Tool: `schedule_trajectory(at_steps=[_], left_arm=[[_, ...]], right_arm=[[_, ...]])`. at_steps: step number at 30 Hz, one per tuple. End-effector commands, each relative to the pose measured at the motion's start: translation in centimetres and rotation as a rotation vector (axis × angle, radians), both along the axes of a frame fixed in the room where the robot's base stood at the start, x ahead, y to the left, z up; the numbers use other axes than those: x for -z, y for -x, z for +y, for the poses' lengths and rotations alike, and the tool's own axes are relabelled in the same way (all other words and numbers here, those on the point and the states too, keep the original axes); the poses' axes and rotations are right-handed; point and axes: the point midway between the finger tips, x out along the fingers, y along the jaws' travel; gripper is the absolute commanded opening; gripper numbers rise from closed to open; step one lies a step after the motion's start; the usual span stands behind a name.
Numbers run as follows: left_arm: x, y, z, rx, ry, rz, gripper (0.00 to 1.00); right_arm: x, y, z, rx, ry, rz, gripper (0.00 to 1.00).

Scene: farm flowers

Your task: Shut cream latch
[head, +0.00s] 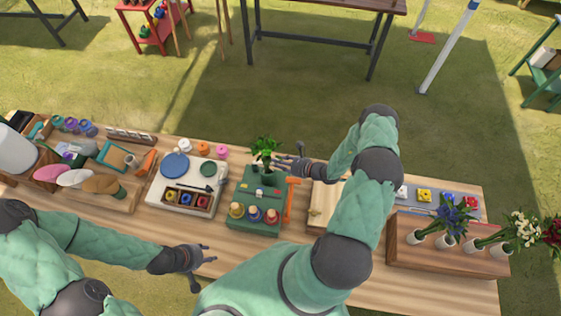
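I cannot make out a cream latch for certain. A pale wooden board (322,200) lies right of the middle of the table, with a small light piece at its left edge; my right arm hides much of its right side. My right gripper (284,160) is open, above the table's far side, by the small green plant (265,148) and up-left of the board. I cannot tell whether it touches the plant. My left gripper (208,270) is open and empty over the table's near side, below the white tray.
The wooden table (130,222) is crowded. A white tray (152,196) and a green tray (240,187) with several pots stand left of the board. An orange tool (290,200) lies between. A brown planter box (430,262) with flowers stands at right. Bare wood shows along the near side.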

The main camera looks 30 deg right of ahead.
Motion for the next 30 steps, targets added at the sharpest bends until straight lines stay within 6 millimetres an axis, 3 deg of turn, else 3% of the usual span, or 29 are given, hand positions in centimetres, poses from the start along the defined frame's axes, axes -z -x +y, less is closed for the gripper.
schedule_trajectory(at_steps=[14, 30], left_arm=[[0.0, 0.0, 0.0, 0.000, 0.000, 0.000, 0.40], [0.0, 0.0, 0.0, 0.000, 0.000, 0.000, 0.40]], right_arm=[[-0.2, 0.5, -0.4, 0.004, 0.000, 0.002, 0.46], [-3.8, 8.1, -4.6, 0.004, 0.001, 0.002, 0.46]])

### THE PROBLEM
Leave the pictures out, and print every line of the listing exactly as written.

### SOLUTION TO THIS EXERCISE
Tool: `schedule_trajectory(at_steps=[_], left_arm=[[_, ...]], right_arm=[[_, ...]])`. at_steps: step number at 30 Hz, one per tuple. End-effector commands, each relative to the pose measured at the motion's start: translation in centimetres and rotation as a rotation vector (axis × angle, radians), both along the axes of a frame fixed in the room where the robot's base stood at the start, x ahead, y to the left, z up; the numbers use other axes than those: x for -z, y for -x, z for +y, for the poses' lengths and rotations alike, and the tool's own axes are relabelled in the same way (all other words and numbers here, those on the point and the states too, keep the original axes); the poses' axes and rotations are right-handed; point and axes: the point midway between the finger tips, x out along the fingers, y along the jaws' travel; gripper is the absolute commanded opening; gripper numbers rise from closed to open; step one lies a step after the motion's start; the usual span stands behind a name.
Numbers run as follows: left_arm: x, y, z, rx, ry, rz, gripper (0.00 to 1.00); right_arm: x, y, z, rx, ry, rz, gripper (0.00 to 1.00).

Scene: farm flowers

Your task: Shut cream latch
[head, +0.00s] 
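I cannot make out a cream latch for certain. A pale wooden board (322,200) lies right of the middle of the table, with a small light piece at its left edge; my right arm hides much of its right side. My right gripper (284,160) is open, above the table's far side, by the small green plant (265,148) and up-left of the board. I cannot tell whether it touches the plant. My left gripper (208,270) is open and empty over the table's near side, below the white tray.
The wooden table (130,222) is crowded. A white tray (152,196) and a green tray (240,187) with several pots stand left of the board. An orange tool (290,200) lies between. A brown planter box (430,262) with flowers stands at right. Bare wood shows along the near side.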

The main camera looks 30 deg right of ahead.
Motion for the next 30 steps, targets added at the sharpest bends until straight lines stay within 6 millimetres an axis, 3 deg of turn, else 3% of the usual span, or 29 are given, hand positions in centimetres, poses from the start along the defined frame's axes, axes -z -x +y, less is closed for the gripper.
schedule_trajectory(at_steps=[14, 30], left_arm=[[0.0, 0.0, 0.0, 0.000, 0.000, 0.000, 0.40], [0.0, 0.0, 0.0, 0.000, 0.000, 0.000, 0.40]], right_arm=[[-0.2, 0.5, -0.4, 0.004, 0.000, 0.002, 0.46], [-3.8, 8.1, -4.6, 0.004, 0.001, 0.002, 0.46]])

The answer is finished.